"Dear Pee" Rose's Story- Part 2



                                          Image Courtesy of dear.pauline.bigcartel.com


Welcome back to Pee's Blog! Here is part 2 of Rose's story.
Thank you to everyone for the encouraging comments. I am so grateful.
Just in case you missed Part 1, link would be at the end of this post.


.... I knew it was someone who knew me. I thought to myself; "maybe this is the miracle I have been waiting for". As I got closer to the car, I realised he was not someone familiar so there was no way he could have called my name. I tried to keep still and wait till the end of the conversation. He spoke to me politely and convinced me to get into his car. A few minutes into the ride, I could not keep up with the conversation anymore; he tried to gist me of how highly "connected" he was and I was beginning to think.. maybe this isn't exactly what I prayed for. I tried to convey the signal that I was no longer interested in the conversation and expected that he would drop me off at the next bus stop- he didn't.

We continued going for minutes and  sensing danger, I started screaming for him to let me out. Instead, he increased his speed and took another exit. In a tone that was very threatening and rather unfamiliar with the way he approached me earlier, he said to me... "If you attract attention and people get to see us, they would believe my story before yours. There are no Christians in this place". I quickly resolved to changing my strategy and started begging instead- he didn't stop. He pulled into the last major turn and at this point I knew it would take a miracle to to get me out of the situation.

"If you do not know where you are, this is 'Angwan-Rogo". The only thing I knew about the place were the stories I had heard that Christians were not allowed in that area and the thought of it sent shivers down my spine. I started to cry and exclaim in Yoruba "I ru wahala wo ni mo ko ra mi si  bayi" meaning; (what sort of trouble have I gotten myself into)? He said to me "Oh so you understand Yoruba"? I started pleading in Yoruba thinking it would help. He told me he didn't want to force me out of the car because there were people around and they would figure out my identity. I knew that my chances of leaving alive were very slim because a major crisis in Jos had only recently just ended and everywhere was still tense. I had already started receiving weird stares from some of his "boys" that passed us looking into his car.
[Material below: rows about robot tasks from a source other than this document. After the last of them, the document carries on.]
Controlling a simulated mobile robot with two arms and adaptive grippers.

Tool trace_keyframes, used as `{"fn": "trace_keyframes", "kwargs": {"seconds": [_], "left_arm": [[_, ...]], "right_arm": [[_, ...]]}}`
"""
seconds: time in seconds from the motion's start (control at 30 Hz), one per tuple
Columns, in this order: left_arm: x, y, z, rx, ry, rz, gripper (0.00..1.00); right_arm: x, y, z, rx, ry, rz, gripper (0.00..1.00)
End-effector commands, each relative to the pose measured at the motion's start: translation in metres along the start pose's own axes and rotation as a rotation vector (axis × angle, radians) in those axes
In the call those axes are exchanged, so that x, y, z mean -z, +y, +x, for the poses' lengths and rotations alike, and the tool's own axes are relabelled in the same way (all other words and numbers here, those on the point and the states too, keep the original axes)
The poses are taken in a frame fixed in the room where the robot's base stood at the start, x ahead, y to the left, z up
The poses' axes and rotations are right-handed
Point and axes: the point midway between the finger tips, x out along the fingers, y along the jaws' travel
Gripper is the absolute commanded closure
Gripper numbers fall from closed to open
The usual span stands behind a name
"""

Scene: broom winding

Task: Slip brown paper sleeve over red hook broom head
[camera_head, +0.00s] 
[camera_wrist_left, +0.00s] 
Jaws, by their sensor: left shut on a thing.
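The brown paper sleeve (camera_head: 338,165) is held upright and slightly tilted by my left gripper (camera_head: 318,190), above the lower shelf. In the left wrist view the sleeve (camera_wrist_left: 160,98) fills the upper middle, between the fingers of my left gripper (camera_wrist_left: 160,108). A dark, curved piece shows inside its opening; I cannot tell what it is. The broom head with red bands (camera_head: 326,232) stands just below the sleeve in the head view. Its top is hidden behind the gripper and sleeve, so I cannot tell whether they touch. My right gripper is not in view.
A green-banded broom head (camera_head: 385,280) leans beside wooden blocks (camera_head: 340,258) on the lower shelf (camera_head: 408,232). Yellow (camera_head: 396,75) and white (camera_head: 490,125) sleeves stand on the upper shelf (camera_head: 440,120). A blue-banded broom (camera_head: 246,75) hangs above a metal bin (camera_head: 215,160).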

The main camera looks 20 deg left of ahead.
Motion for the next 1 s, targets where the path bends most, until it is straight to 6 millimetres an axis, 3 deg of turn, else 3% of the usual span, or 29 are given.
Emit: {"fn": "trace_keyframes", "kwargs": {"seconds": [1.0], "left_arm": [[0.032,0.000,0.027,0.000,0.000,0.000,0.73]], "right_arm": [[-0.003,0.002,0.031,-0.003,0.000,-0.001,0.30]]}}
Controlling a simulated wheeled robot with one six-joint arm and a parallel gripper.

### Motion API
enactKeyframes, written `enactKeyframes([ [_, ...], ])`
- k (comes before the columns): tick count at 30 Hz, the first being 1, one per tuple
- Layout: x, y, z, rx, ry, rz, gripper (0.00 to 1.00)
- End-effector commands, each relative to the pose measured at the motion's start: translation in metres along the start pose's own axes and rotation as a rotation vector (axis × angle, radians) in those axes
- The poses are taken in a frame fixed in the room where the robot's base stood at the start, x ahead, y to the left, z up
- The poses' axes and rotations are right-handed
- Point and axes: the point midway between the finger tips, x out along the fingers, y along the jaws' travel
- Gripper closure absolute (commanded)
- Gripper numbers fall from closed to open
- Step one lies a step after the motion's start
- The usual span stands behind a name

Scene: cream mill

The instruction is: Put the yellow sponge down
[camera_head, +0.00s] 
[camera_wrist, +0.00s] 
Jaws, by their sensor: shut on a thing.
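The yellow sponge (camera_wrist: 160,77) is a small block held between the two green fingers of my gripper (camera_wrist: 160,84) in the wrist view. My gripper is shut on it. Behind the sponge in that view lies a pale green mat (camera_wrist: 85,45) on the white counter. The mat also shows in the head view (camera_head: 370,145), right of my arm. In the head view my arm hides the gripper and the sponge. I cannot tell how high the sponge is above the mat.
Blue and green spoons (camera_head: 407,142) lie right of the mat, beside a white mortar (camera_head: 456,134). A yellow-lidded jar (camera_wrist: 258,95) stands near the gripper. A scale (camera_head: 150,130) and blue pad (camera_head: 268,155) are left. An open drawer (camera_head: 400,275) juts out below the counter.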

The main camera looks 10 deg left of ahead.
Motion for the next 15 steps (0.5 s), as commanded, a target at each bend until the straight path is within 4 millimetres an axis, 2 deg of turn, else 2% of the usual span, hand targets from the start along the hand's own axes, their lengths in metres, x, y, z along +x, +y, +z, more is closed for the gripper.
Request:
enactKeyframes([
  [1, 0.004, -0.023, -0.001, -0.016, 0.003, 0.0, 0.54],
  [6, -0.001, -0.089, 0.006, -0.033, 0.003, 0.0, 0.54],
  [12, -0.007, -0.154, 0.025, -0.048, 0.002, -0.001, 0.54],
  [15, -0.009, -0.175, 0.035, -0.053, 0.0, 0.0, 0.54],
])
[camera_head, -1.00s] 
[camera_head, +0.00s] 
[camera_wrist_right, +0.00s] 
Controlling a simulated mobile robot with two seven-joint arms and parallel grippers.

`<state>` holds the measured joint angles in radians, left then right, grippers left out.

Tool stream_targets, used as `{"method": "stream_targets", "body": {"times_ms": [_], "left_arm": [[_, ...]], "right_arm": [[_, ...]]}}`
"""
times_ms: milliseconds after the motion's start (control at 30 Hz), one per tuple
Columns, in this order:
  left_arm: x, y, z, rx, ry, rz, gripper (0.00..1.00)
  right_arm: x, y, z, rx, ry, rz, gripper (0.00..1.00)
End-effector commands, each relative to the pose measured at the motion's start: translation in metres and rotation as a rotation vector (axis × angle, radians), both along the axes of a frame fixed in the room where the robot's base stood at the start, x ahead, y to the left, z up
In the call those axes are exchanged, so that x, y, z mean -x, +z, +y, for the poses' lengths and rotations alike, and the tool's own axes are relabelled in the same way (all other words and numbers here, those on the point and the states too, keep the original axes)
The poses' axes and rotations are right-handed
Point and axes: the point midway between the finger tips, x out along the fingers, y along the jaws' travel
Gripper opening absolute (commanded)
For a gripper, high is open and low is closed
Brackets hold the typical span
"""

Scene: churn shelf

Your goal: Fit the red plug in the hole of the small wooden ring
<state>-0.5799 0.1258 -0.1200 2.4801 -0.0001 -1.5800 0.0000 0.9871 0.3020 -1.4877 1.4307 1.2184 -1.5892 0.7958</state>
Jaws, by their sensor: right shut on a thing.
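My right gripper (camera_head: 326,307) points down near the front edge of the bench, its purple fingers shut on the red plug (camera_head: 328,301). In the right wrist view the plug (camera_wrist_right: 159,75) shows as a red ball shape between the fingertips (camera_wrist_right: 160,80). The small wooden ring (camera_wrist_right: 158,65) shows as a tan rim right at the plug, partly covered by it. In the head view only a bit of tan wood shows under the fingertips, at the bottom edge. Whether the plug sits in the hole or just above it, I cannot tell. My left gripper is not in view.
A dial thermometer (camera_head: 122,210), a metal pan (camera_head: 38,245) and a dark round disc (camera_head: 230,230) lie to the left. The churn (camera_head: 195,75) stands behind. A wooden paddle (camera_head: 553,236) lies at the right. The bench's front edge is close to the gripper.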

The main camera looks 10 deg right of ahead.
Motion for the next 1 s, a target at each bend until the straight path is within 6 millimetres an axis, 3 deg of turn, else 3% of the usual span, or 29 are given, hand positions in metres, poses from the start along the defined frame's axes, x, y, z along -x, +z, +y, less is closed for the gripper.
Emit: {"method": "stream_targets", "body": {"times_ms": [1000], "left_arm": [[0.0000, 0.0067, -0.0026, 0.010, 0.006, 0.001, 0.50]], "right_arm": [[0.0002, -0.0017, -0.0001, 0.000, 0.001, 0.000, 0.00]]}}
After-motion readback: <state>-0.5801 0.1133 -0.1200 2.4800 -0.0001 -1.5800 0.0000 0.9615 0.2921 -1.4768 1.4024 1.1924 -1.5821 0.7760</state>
He gave me two options; To either enter the house he pointed at to allow him have his way with me or he'd invite some other "friends". I knew his threat was definitely not an empty threat cos he made some calls and I could hear the conversation (though I didn't understand everything they said). I was left with no other option but to enter the house and when I did, it was indeed a prison.... 

The greatest miracle was making it out alive. When I came out, I was broken. Broken because the pride which I had saved up all my life had just been taken in the most brutal and painful way- Every time I didn't smile like I "enjoyed" the moment, he would hit me.... I was just grateful to God that I was allowed to escape... he even did me the "favour" of accompanying me to the road.... I wondered why God allowed me to pass through such with everything I was already going through....

 Like I said earlier, My victory is not complete yet but I am definitely not where I used to be.

Dear Rose,
Many thanks for sharing your story. I wish words are enough to soothe pain. I just pray you find the comfort you need and keep being positive. I would also advice you to seek help from a counselor. It would surprise you how much help you can get.

I've known Rose for a very long time; about 10-12 years. My memories of her are how much she loves to serve in Church and always with a smile. Not every story is a happy one. Life is a fair mix of ups and downs. There are many times when as humans, we'll ask ourselves "why do bad things happen to good people"... times when serving God will seem pointless and feel like a chore. Don't loose hope. I'll leave you with something from Lance Armstrong "Pain is temporary. It may last a minute, or an hour, or a day, or a year, but eventually it will subside and something else will take its place. If I quit however, it lasts forever".

P.S:

A very Happy Birthday to Richie (Nsisong), Biodun and Ifunanya!
xoxo!

Link to Part 1 of Rose's story:
http://podoje.blogspot.co.uk/2015/12/dear-pee-roses-story.html

Have a great week everyone! see you soon!


Glossary:
Angwan-Rogo: Area in Jos, Plateau state, Nigeria.
Jos: Administrative capital of Plateau state in Nigeria
Yoruba: Language spoken in West Africa; mainly Nigeria.